最高裁判決では、物価の下落に合わせて保護費を削減した「デフレ調整」による引下げについて、裁判官全員一致で、厚生労働大臣の判断には裁量権の逸脱・濫用があると断じて違法とした。一方で、低所得者世帯の消費実態との乖離を是正した「ゆがみ調整」については、裁判官の多数意見においては、違法とはされなかった。また、当事者の被った精神的損害の賠償を求める国家賠償請求についても、退ける判断がなされている。多数意見に対し、宇賀裁判長は反対意見を述べており、デフレ調整、ゆがみ調整、いずれについても違法性を認め、さらには国家賠償請求も認めるべきと述べた。宇賀裁判長の反対意見では、行政手続の不透明さ、外部専門機関や国民への情報の秘匿、そして、それにより疑われる恣意的な判断過程について厳しく追及し、さらには、上告人(一審原告)らについて、最低限度の生活の需要を満たすことができない状態を9年以上にわたり強いられてきたとすれば、財産的損害が賠償されれば足りるから精神的損害は慰謝する必要はないとはいえないとして、国家賠償請求も認めたのである。
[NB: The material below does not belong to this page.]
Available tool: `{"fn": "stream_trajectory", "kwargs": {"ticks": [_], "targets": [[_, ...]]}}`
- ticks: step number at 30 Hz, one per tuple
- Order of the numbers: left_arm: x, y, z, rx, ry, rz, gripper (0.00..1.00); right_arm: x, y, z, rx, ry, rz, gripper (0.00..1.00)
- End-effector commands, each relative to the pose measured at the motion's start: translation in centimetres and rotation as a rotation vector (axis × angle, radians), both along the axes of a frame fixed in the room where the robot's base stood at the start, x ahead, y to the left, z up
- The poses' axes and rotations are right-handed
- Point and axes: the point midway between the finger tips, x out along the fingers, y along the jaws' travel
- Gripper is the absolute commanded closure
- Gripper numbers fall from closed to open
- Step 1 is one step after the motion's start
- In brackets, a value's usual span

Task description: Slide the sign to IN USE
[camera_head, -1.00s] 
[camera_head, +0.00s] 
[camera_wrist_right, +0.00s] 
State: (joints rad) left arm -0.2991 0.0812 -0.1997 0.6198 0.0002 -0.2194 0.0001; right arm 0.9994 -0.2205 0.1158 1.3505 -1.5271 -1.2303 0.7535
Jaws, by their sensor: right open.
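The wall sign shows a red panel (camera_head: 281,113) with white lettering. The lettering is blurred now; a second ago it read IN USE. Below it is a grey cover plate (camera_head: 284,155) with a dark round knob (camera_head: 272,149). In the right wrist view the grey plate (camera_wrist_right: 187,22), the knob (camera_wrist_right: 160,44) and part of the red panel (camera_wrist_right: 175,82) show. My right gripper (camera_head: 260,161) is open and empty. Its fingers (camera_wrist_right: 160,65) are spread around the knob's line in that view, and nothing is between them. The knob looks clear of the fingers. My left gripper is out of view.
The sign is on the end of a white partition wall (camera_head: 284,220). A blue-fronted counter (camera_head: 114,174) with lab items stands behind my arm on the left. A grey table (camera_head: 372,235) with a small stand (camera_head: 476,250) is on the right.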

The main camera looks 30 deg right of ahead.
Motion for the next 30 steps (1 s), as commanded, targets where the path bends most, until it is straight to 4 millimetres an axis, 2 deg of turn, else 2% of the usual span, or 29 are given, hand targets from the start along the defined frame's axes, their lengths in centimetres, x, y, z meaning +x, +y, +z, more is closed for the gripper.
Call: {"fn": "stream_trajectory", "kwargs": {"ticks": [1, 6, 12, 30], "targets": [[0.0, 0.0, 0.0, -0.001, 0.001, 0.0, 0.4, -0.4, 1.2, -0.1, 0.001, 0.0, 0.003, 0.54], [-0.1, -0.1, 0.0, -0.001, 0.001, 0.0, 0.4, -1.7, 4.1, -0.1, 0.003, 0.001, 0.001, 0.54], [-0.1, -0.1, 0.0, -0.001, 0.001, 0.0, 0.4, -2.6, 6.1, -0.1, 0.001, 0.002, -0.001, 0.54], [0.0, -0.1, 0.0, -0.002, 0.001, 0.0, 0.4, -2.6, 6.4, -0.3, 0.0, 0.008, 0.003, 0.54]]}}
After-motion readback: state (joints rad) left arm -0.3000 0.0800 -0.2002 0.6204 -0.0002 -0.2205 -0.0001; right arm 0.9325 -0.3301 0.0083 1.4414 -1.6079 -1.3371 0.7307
今回の判決を受け、国は、違法な生活保護費切り下げにより損害を被った多数の人々に対して、具体的な被害回復を行わなければならない。本件判決が出されて3日後の2025年6月30日、当事者らの被害回復と再発防止等を求めた要請書が、厚生労働大臣に対して提出された。しかし、本記事執筆時点では、厚生労働省は「今回の判決内容を十分精査し、適切に対応する」との形式的な対応しか行っていない。判決が出された後も、国に対して被害者らの権利救済を求めていくこと、そして、適切な生活保護制度の運用がなされ、二度と生活保護受給者に違法な処分がされないよう、活動を続ける必要がある。